Caminaba casi de puntillas para no dejarse notar, para que su presencia nunca fuera un inconveniente, para no hacer demasiado ruido. Nunca hablaba de más ni presumía de lo bien que jugaba al fútbol o del último sobresaliente que le había dado el profesor de trabajos manuales.
Sus silencios se compensaban con ese gesto dulce, amable, respetuoso, que siempre tenía a mano con los amigos. Salinas tenía alma de artista y no necesitaba dar un grito para imponerse o dar su opinión. Muchos lo conocimos allá por los años setenta, cuando a la salida del colegio Diocesano se organizaban interminables partidos de fútbol frente a la fachada principal de la Catedral. Él destacaba porque en el breve espacio de una losa era capaz de engañar a dos contrarios, siempre sin perder las buenas maneras, con esa media sonrisa que llevaba incorporada y con ese gesto de bondad con el que parecía que iba pidiéndole perdón a todo aquel que dejaba sentado en el suelo.
Salinas formó parte de aquella generación de niños que crecimos con un pie metido en la dictadura y con el alma impregnada en los nuevos tiempos y en aquella marejada de libertades de la Transición que nos llegó como llegan las revoluciones, sin avisar, sin que nadie te explicara nada. Su primera patria fue la calle Dolores R. Sopeña, la del Hotel Indálico, un lugar fronterizo en aquellos años al estar pegado a ese límite de lo cotidiano que entonces marcaba el muro de piedra de la Rambla.

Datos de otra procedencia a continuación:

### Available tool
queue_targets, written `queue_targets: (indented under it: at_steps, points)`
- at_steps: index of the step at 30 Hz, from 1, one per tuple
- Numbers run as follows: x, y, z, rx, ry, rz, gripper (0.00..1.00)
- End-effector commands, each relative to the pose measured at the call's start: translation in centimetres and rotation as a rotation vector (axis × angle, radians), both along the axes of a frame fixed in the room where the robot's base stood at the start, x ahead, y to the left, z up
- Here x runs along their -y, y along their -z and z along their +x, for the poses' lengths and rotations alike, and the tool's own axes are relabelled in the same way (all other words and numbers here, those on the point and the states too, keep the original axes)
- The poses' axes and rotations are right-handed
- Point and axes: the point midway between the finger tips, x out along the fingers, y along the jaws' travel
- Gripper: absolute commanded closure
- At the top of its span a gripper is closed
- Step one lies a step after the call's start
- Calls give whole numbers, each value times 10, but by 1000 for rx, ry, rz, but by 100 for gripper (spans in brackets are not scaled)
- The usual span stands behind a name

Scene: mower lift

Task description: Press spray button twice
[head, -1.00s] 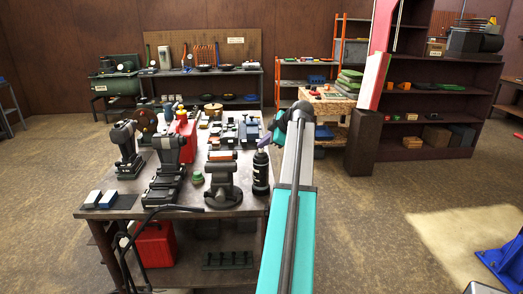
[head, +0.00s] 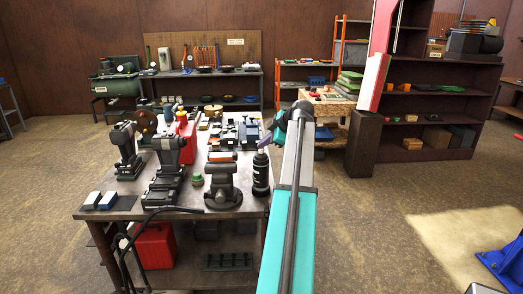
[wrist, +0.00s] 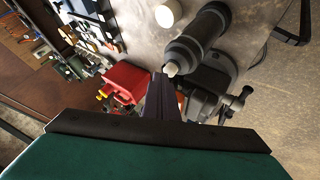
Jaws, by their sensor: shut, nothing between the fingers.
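The spray can is a dark bottle (head: 261,176) standing at the right front corner of the workbench in the head view. In the wrist view the dark can (wrist: 196,34) lies along the upper middle, with its small pale button or nozzle (wrist: 171,69) toward my fingers. My gripper (wrist: 162,84) is shut and empty, its purple-grey fingertips right beside that pale tip. I cannot tell whether they touch. In the head view my gripper (head: 274,133) is just above the top of the can, partly hidden by my arm.
The workbench (head: 125,206) is crowded. A black-and-grey vise-like tool (head: 221,185) stands left of the can, and a red can (head: 186,138) is farther back. A red container (head: 155,246) sits on the lower shelf. Open floor (head: 375,245) lies to the right.

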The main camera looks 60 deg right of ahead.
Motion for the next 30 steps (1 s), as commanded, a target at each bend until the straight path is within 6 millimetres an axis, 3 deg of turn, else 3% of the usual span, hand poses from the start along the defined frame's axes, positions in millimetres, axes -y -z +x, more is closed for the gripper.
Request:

Salinas era uno de los inquilinos permanentes de las pistas de cemento que montaron en el cauce, donde tantos niños disfrutaron de esa libertad incontestable del juego callejero. Creían que aquellas pistas rudimentarias era el estadio Maracaná donde el balón no paraba de rodar los fines de semana y donde en vacaciones había que levantarse temprano para poder coger sitio.
Después vinieron los años del instituto, las citas en los trancos y en las ventanas del Celia Viñas donde los alumnos se contaban sus suspensos y donde se organizaban los partidos de fútbol de los domingos por la mañana y las fiestas de los sábados por la tarde. Allí estaba Salinas, llenando de sensibilidad cada instante: callado, bueno, respetuoso, sencillo.
Un día dejamos de verlo por los desafíos en los barrios y supimos que había encarado su vocación deportiva en un club de verdad como era el Pavía. Se le habían quedado pequeñas las escaramuzas futbolísticas con los amigos y se puso a jugar en serio en un equipo bien organizado y con historia como el Pavía, que en aquel tiempo era, para nosotros, como dar el salto a la profesionalidad. Eran los años del campo del Seminario, aquel recinto de tierra sembrado de baches que durante varias décadas había sido el patio de recreo de los niños que estudiaba para curas. Salinas llevaba el número 10 y era un delantero habilidoso que se compenetraba bien con Carreño, que era el que se encargaba de meter los goles. Deberían de darle una medalla de reconocimiento a todos aquellos jóvenes que se dejaron la piel de las rodillas sobre los infames campos de tierra que componían la geografía de escenarios deportivos de nuestra provincia.
La última vez que vi a Salinas fue con la camiseta del Pavía. Volvieron a pasar los años y la vida lo llevó por otros caminos. Por su hermana Fina supe que se había dedicado a la vida empresarial, que esa vocación artística que ya ‘exhibía’ de niño en los trabajos de marquetería que se hacían en el colegio la había orientado hacia la decoración, que en sus ratos libres le gustaba pintar, que en sus cuadros estaba el color intenso, como debieron ser los colores cuando el mundo estaba recién creado. Por su hermana querida he sabido también de su muerte prematura cuando acababa de cumplir 57 años, cuando junto a su mujer, Toñi, compartía la gran ilusión de su vida: su hijo Mario.